Topics in Astrophysics  

Lent Term, 24 Lectures – Professor M. Wyatt, Dr O. Shorttle and IoA/Physics staff 

Most of your Part II Astrophysics courses follow a strictly disciplinary approach: teaching specific physics to tackle specific astrophysical problems.  Yet, much research is inherently interdisciplinary, motivated primarily by outstanding questions about the Universe and then adopting whatever mix of methods, observational and theoretical, are required to address these questions.  In Topics the aim is to develop your familiarity with this more research-oriented, question-first, approach to astrophysics, by exploring interdisciplinary astrophysics via two different, but complementary approaches: applying specific physical concepts to diverse astrophysical phenomena; and, applying diverse physical concepts to a specific research theme, ‘planet formation’. 

First, we will investigate how specific physical concepts can be applied to understand a wide diversity of astrophysical phenomena.  This approach is explored in lectures 1-12, where you will gain expertise in the physics of tides and the description of populations of astrophysical objects as distributions.  The lectures then illustrate how this Newtonian dynamics and tidal theory can be applied to a host of astronomical objects from quasars and super massive black holes, to stellar clusters, asteroids and moons.  This exemplifies how mastery of specific physical concepts can open up a diverse range of astrophysical processes to investigation. 

Second, we focus on a specific research theme, ‘planet formation’, and bring a range of physics to bear on this rich problem in planetary and exoplanetary science.
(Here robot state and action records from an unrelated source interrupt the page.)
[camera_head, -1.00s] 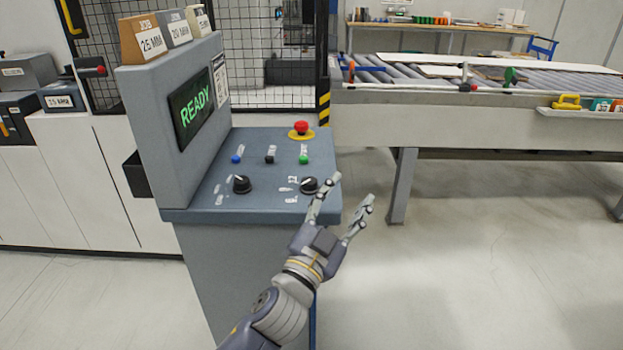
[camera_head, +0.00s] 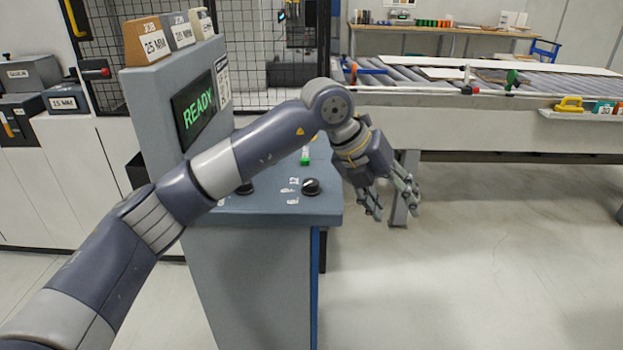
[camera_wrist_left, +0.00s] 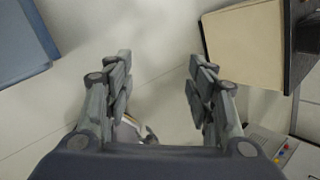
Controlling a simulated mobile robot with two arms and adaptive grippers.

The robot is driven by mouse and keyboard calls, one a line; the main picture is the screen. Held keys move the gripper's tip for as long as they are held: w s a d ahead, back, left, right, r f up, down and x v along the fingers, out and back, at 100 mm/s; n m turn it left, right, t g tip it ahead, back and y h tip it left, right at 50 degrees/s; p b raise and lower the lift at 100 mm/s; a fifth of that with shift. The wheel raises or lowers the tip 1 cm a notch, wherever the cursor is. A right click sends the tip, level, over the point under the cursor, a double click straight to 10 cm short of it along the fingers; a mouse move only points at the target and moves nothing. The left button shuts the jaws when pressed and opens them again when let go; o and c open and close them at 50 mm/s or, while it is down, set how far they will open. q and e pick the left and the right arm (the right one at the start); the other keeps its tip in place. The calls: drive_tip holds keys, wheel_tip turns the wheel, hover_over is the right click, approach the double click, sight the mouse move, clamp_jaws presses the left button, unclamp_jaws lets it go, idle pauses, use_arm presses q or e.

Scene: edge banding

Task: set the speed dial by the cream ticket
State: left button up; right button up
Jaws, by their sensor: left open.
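The grey-blue console (camera_head: 262,210) has two black dials on its top. The right dial (camera_head: 311,186) shows clearly with small white marks beside it. The left dial (camera_head: 245,188) is partly covered by my left arm. The dial labels are too small to read, so I cannot tell which is for speed. My left gripper (camera_head: 392,208) is open and empty, fingers pointing down, right of the console and apart from it. In the left wrist view its fingers (camera_wrist_left: 158,85) are spread over floor.
A green button (camera_head: 305,158) shows beneath my arm. A roller conveyor (camera_head: 470,110) runs behind at the right. Floor right of the console is clear.

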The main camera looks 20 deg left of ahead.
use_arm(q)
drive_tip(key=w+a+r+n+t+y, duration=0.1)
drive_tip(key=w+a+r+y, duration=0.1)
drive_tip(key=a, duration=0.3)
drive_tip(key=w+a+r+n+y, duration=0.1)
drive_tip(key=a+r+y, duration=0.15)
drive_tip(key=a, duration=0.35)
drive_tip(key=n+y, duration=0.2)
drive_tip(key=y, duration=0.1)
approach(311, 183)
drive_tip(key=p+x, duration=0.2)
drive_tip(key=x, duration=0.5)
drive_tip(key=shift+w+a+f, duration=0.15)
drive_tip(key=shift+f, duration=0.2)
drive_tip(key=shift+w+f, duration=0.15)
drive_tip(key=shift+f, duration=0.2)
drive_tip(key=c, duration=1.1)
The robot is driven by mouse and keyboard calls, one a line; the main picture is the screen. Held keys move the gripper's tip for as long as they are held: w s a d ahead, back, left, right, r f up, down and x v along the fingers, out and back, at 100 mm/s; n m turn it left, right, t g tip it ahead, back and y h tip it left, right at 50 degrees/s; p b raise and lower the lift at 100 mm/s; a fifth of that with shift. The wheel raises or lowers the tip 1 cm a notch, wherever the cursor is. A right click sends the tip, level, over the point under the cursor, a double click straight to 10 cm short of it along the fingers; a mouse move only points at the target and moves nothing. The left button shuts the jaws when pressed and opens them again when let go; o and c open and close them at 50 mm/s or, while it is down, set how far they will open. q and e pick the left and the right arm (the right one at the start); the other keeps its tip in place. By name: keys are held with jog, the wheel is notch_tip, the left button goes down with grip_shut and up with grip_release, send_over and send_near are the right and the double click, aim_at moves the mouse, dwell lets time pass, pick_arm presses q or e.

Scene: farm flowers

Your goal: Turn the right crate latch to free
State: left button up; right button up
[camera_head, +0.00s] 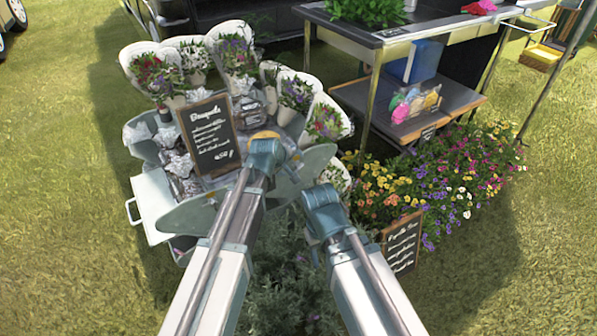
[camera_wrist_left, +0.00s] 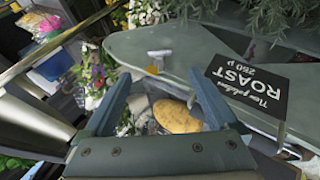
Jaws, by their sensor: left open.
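A small pale T-shaped fitting (camera_wrist_left: 158,54) with a yellow patch below it sits on a grey-green panel (camera_wrist_left: 225,58) in the left wrist view. It looks like a latch; whether it is the right crate latch I cannot tell. My left gripper (camera_wrist_left: 158,77) is open, and its fingertips point towards the fitting, with no clear contact. A yellowish oval thing (camera_wrist_left: 178,116) shows between the fingers, farther off. In the head view, my left arm reaches the flower stand, and its blue joint hides much of this spot.
Bouquets (camera_head: 157,78) in white wraps ring the stand. A chalkboard sign (camera_head: 209,135) stands left of my left arm. A black "ROAST" card (camera_wrist_left: 245,88) is on the panel. Flowerbeds (camera_head: 450,180) and a shelf table (camera_head: 440,105) are at the right. Open grass lies left.

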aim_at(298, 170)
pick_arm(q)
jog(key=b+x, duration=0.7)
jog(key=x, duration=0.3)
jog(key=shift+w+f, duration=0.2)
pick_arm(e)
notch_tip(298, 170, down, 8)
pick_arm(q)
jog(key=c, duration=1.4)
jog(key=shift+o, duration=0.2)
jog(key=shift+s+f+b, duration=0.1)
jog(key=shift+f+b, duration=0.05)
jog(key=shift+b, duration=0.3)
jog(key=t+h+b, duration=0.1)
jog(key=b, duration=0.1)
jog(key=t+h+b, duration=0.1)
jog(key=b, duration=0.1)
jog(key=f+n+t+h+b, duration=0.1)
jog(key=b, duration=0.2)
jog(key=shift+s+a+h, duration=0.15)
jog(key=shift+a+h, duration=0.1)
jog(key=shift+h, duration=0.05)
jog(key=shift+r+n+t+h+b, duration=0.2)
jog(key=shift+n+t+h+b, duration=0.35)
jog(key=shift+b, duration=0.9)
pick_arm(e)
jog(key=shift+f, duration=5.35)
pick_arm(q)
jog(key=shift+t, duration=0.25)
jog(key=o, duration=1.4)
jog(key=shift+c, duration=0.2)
In lectures 13-24 we begin by reviewing key results in planetary and exoplanetary science and primary questions and challenges these pose for the field of planet formation. Then we move through the key processes from protoplanetary disk to planet accretion, seeing how these are all linked in understanding ‘planet formation’.  This half of the course emphasises how by being question-led in research we often need to reach to a host of methods in physics to address that motivating problem. 
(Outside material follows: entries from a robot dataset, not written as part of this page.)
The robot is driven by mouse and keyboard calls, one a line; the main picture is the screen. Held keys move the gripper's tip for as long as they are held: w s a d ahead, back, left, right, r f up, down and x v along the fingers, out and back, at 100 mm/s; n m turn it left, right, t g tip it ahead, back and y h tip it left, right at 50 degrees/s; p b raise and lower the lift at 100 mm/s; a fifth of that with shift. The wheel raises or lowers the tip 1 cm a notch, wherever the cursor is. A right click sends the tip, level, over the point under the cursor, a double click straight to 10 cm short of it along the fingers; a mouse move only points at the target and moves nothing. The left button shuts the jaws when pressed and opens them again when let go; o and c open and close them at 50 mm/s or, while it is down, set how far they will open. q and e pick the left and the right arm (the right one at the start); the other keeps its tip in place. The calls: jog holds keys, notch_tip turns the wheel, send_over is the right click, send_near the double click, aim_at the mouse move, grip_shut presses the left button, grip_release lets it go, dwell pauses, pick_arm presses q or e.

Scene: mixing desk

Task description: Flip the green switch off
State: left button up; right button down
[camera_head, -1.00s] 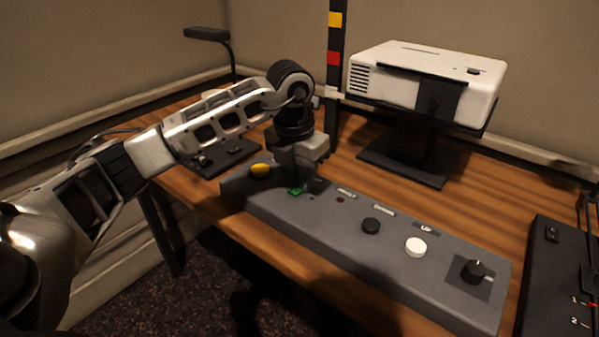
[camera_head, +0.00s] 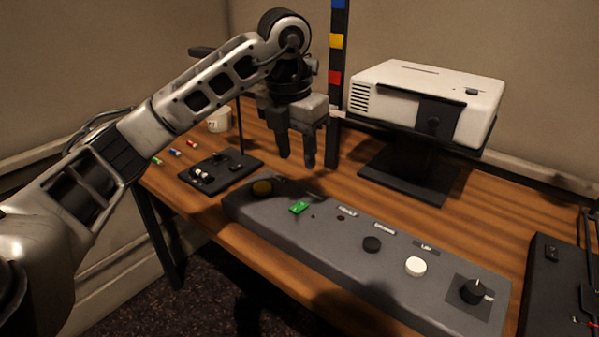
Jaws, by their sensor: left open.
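The green switch (camera_head: 299,207) sits on the top of the long grey control panel (camera_head: 345,268), right of a yellow button (camera_head: 262,188). It is small, and I cannot tell which way it is tipped. My left gripper (camera_head: 297,163) hangs above and behind the switch, fingers pointing down, open and empty. It is apart from the switch and the panel. My right gripper is not in view.
The panel also carries a black button (camera_head: 372,244), a white button (camera_head: 415,267) and a black knob (camera_head: 474,291). A white projector (camera_head: 425,95) stands behind on a dark stand. A small black board (camera_head: 222,171) lies to the left. A black box (camera_head: 553,285) is at the right.

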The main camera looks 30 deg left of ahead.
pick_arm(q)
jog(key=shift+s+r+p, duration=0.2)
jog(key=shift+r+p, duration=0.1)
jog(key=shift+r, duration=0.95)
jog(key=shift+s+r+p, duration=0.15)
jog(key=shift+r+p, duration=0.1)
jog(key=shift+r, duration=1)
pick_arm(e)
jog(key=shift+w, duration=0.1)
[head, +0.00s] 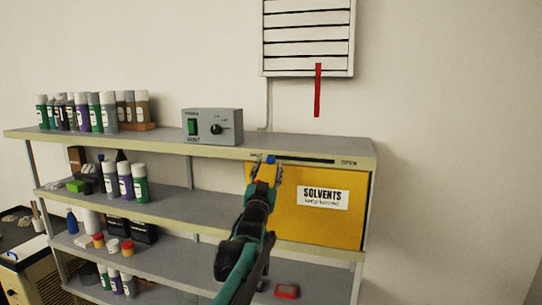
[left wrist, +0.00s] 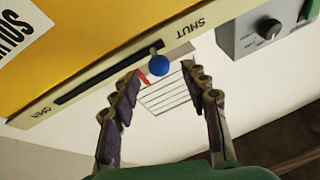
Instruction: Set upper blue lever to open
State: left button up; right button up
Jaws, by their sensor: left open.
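The blue lever knob (head: 271,159) sits at the left, SHUT end of a dark slot in the upper shelf's front edge, above the yellow solvents cabinet (head: 285,222). The OPEN label (head: 348,163) is at the slot's right end. In the left wrist view the blue knob (left wrist: 158,65) is beside the SHUT label (left wrist: 190,28), and the slot (left wrist: 100,76) runs down-left to the OPEN label (left wrist: 40,112). My left gripper (head: 267,172) is open, with its fingertips on either side of the knob; contact cannot be told. My right gripper is out of view.
A grey vent switch box (head: 212,126) stands on the top shelf, left of the lever. Several spray cans (head: 80,112) stand at the shelf's left. A louvred vent (head: 308,38) with a red strip (head: 317,90) hangs on the wall. The top shelf's right part is clear.

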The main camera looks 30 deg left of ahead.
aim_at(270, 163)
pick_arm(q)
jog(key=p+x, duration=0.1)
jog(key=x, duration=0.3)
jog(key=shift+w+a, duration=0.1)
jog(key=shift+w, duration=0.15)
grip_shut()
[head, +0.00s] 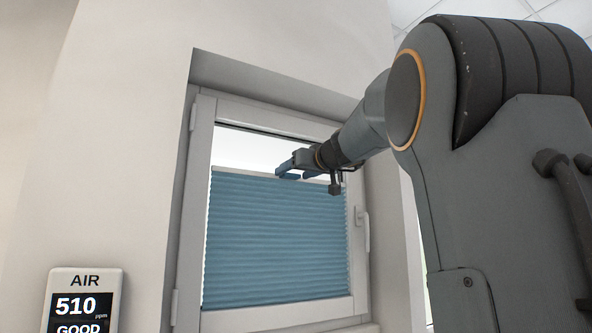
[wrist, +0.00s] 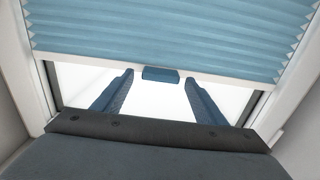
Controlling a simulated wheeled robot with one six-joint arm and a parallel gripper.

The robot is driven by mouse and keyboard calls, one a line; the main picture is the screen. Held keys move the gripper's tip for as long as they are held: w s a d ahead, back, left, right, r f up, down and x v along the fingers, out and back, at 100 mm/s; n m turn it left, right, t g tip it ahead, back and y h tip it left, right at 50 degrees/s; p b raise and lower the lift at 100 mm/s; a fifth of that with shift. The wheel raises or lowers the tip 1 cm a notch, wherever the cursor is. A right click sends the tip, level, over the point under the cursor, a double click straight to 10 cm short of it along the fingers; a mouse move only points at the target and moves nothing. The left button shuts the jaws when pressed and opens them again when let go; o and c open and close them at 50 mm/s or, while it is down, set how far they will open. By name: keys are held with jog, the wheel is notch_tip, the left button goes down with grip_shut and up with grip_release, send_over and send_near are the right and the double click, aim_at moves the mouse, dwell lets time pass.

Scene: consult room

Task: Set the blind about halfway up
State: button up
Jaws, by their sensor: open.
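The blue pleated blind (head: 270,245) hangs in the white window and covers roughly the lower three quarters of the pane, with a bright gap above its pale top rail (head: 235,173). In the wrist view the pleats (wrist: 170,30) fill the top of the picture, with the pale rail (wrist: 100,62) below them. A small blue tab (wrist: 160,75) sits at the middle of the rail. My gripper (head: 292,172) is open at the rail. In the wrist view its two blue fingers stand on either side of the tab, apart from it. The head view hides the tab behind my gripper.
The white window frame (head: 195,200) sits in a deep recess, with a handle (head: 364,230) on its right side. An air monitor (head: 85,300) reading 510 ppm, GOOD, is on the wall at lower left. The wall left of the window is otherwise bare.

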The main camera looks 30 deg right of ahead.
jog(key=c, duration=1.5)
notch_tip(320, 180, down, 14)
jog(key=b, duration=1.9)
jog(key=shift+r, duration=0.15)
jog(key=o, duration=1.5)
To further your understanding of astrophysics as a research discipline, the core lectures from these two halves of the course are interspersed with `Guest Lectures’, in which a number of staff in astronomy departments across Cambridge will provide a perspective on their cutting-edge research. 
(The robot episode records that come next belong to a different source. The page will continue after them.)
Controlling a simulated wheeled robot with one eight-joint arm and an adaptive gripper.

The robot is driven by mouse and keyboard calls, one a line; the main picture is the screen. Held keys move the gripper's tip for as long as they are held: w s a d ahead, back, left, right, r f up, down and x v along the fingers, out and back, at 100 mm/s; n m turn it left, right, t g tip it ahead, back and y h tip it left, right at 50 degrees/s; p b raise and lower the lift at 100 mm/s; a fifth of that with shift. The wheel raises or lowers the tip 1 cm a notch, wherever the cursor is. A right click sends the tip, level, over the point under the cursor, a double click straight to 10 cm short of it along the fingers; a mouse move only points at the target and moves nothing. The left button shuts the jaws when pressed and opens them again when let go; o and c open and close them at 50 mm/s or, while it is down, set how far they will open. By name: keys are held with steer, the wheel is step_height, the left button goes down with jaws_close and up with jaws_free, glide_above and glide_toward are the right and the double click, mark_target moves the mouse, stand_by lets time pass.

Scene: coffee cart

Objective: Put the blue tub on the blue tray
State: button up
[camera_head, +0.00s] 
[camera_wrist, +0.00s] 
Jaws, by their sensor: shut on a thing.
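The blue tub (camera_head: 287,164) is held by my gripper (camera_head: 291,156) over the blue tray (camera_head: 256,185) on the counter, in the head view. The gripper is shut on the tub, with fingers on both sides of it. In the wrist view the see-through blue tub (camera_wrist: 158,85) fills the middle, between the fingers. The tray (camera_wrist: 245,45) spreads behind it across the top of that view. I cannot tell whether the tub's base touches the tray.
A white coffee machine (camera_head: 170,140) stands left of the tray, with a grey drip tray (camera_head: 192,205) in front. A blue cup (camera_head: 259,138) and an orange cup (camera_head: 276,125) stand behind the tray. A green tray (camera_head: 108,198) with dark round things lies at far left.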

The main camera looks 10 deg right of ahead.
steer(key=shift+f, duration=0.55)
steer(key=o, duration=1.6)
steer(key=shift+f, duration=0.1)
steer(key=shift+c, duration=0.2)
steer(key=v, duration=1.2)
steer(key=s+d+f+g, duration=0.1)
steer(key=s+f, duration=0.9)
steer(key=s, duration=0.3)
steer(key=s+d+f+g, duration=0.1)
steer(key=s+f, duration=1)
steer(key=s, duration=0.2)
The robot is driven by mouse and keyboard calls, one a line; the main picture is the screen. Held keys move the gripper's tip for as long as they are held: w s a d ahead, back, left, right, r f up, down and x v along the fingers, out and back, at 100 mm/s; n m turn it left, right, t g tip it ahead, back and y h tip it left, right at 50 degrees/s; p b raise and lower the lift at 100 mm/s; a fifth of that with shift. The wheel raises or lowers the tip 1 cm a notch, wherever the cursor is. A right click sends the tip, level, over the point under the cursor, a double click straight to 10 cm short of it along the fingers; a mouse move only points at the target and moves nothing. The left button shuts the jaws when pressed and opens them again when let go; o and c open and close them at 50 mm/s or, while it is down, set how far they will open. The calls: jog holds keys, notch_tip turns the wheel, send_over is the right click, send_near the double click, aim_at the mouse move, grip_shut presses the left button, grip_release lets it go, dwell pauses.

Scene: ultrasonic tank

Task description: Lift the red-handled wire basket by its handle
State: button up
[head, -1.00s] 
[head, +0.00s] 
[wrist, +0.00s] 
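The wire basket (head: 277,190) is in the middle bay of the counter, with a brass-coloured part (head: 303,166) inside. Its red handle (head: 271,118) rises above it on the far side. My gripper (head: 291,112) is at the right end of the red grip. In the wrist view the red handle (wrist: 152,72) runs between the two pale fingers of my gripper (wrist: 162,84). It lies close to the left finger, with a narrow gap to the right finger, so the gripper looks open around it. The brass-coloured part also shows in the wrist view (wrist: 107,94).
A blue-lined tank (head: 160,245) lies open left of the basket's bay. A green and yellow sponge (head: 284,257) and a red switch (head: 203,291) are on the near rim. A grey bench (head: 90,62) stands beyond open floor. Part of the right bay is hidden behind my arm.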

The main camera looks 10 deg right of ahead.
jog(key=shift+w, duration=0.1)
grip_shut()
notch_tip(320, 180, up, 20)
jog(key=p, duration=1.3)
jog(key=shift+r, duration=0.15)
1. Timescales and Distributions [3] 

2. Tides and Dynamics [6] 

3. Guest lectures [3] 

4. Lessons from the solar system [2] 

5. Exoplanet demographics [2] 

6. Protoplanetary disks and planetary accretion [6] 

7. Guest lectures [2] 

The scheduling of lecture topics may deviate slightly (e.g., depending on the availability of the guest lecturers). 

Recommended Reading: 

There are no textbooks to support the course. However, for students who are interested in learning more about some of the topics covered, the following books (in addition to those supporting other Part II Astro. courses) are recommended: 

• P. Armitage, The Astrophysics of Planet Formation, Cambridge University Press, 2010. 
• D Catling & J Kasting, Atmospheric evolution on inhabited and lifeless worlds, CUP, 2017 
• Frank, J., King, A., Raine, D., Accretion Power in Astrophysics, Cambridge   University Press, 2002. 
• F. Mellia High Energy Astrophysics, Princeton University Press, 2009. 
• D Turcotte, Geodynamics, CUP, 2018 
• D. Ward-Thompson & A. Whitworth, An Introduction to Star Formation, Cambridge   University Press, 2011.